Family,  Parenting

Not only Dad

Becoming a Father means you are now part of the Parents Club. We will start this Father’s Day weekend by beginning with the celebration of being a Parent. June 1st  was Parents’ Day 2019. 


Dateline: July 2016, Gatwick Airport.
Mr. Dee, Q, and I had just landed in London en route Preston for my sister Oris’ Ph.D. graduation.

An immigration official engaged us in a brief conversation.

“You have Nigerian passports, and your son was born in America; do you mind if I ask how much you paid for the birth?”

I gave her the figure.

You are rich! “she exclaimed.

My usual response to such statements is “You’d have to ask my bank manager; but I suspect that he would have been tempted to side with her.

Instead, I said-“ It’s not about being rich; you have to look at the big picture and then make the necessary sacrifices to enable you to give your child the best possible options available.”

After all, I had heard about a man who every time his wife got pregnant, she would undergo a scan, and only if it was a male child would the wife travel to the abroad for delivery, all their female children were born in Nigeria.

Q and I, on the other hand, didn’t realize we were going to have a boy until a pregnancy scan in the US revealed that, about 4 weeks to the birth.

It was my fault actually, as I had misread the previous result in Nigeria, thankfully Q was able to return the pink dresses and get blue onesies instead, otherwise, Mr.
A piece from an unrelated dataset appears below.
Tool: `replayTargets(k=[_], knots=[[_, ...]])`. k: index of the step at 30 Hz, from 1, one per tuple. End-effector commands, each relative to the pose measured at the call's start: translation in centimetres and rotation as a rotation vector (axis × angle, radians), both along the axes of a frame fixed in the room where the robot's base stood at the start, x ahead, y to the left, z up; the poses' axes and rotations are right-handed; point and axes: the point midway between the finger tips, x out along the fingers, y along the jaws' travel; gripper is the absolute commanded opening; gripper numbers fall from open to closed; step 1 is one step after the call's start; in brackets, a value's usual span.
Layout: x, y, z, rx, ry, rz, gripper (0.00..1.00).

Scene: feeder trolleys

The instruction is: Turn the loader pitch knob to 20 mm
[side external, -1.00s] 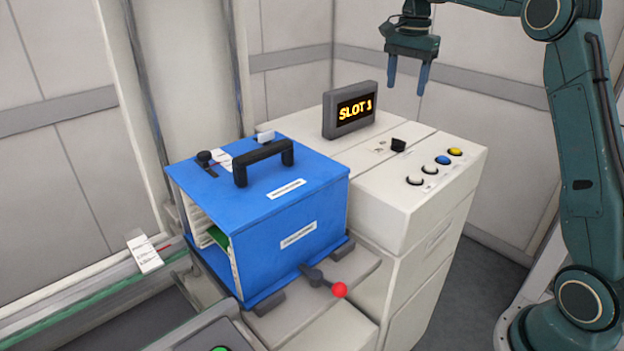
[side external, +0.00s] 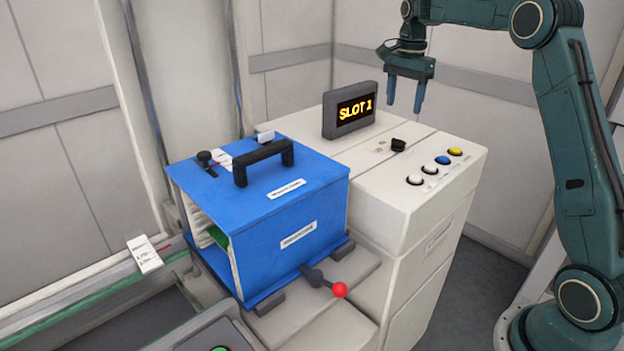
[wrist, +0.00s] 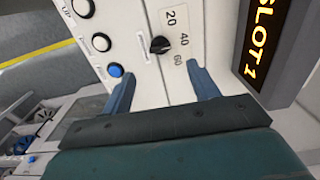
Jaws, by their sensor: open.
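The black pitch knob (side external: 398,145) is on top of the white console, below my gripper. In the wrist view the knob (wrist: 160,45) sits beside a printed scale (wrist: 184,40) reading 20, 40 and 60. It seems to face the 40 side, but its exact pointing is too small to be sure. My gripper (side external: 404,108) is open and empty, held above the console with its fingers down. In the wrist view my fingers (wrist: 161,72) are apart, on either side of the knob's line and short of it.
The display (side external: 355,109) reading SLOT 1 stands left of the knob. White, blue and yellow buttons (side external: 443,160) lie on its right. A blue magazine (side external: 290,222) with a black handle stands at the left, with a red-tipped lever (side external: 339,290) in front.

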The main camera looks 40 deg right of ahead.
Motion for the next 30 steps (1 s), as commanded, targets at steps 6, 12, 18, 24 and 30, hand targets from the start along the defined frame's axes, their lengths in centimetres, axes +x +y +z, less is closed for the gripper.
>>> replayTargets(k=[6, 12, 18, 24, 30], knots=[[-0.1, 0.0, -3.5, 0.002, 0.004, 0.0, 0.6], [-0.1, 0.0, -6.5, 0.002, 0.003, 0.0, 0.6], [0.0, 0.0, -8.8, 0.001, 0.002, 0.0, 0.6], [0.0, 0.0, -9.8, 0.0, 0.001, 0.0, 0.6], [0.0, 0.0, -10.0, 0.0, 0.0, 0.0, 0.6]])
Dee would have turned up looking like his uncle did several times back then in nursery school, after having one “accident” too many.

For Ms. Zee, before leaving Nigeria we did three scans to be treble sure, and yes we really wanted a girl.

I had also heard about parents who had defaulted on school fees or even moved their kids to cheaper schools so that they could buy SUVs or undertake exotic holidays.

To our credit, we didn’t return to the UK until April 2019, mainly because Mr. Dee’s school calendar was the determinant for free time, and all previous breaks only lasted for one week each. And No, we haven’t bought Benzes or SUVs just yet.

I recall going to a friend’s house back in the mid-1980s, his parents had 9 children and they had just redone the furniture/repainted the house. and bought a few electronics, but I couldn’t help but notice that his dad had holes in his socks!
And I remember thinking, surely he can afford to buy new socks, he had just returned from a working visit to England a short while before then and had bought items of clothing for all the children.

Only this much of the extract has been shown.